:: Entries supplied ::

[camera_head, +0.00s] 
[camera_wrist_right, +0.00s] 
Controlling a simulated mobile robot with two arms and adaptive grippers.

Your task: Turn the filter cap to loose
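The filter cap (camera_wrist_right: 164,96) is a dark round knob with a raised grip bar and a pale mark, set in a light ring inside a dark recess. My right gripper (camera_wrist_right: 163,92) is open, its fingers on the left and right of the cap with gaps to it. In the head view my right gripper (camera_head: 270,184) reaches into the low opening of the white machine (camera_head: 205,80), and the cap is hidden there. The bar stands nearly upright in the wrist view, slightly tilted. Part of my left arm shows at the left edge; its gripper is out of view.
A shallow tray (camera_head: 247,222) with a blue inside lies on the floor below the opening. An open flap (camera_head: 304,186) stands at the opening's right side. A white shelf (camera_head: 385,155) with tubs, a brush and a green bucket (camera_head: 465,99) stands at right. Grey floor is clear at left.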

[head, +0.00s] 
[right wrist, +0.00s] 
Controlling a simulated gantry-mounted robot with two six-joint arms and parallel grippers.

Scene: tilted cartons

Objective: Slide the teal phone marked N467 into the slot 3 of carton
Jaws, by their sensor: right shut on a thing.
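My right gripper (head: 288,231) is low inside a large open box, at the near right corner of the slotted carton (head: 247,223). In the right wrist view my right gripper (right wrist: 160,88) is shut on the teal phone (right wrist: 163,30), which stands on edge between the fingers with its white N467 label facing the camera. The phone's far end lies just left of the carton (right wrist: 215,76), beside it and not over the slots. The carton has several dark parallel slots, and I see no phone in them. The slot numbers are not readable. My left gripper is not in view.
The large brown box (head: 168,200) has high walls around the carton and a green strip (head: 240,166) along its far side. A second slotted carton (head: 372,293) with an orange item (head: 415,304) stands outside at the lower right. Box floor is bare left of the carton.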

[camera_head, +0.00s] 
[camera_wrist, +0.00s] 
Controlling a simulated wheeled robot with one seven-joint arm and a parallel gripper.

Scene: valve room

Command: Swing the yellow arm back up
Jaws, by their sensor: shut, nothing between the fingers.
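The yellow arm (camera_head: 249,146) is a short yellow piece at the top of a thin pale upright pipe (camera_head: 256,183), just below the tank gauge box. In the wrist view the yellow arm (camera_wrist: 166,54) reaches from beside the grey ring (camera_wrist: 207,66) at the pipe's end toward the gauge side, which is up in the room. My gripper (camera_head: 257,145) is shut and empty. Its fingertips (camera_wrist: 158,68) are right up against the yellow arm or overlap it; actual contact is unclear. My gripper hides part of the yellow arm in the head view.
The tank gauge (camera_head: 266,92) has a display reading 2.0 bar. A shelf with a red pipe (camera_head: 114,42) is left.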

:::

Stated task: In the entries above, find every line with the word "Scene" and list it.

In response:
Scene: tilted cartons
Scene: valve room

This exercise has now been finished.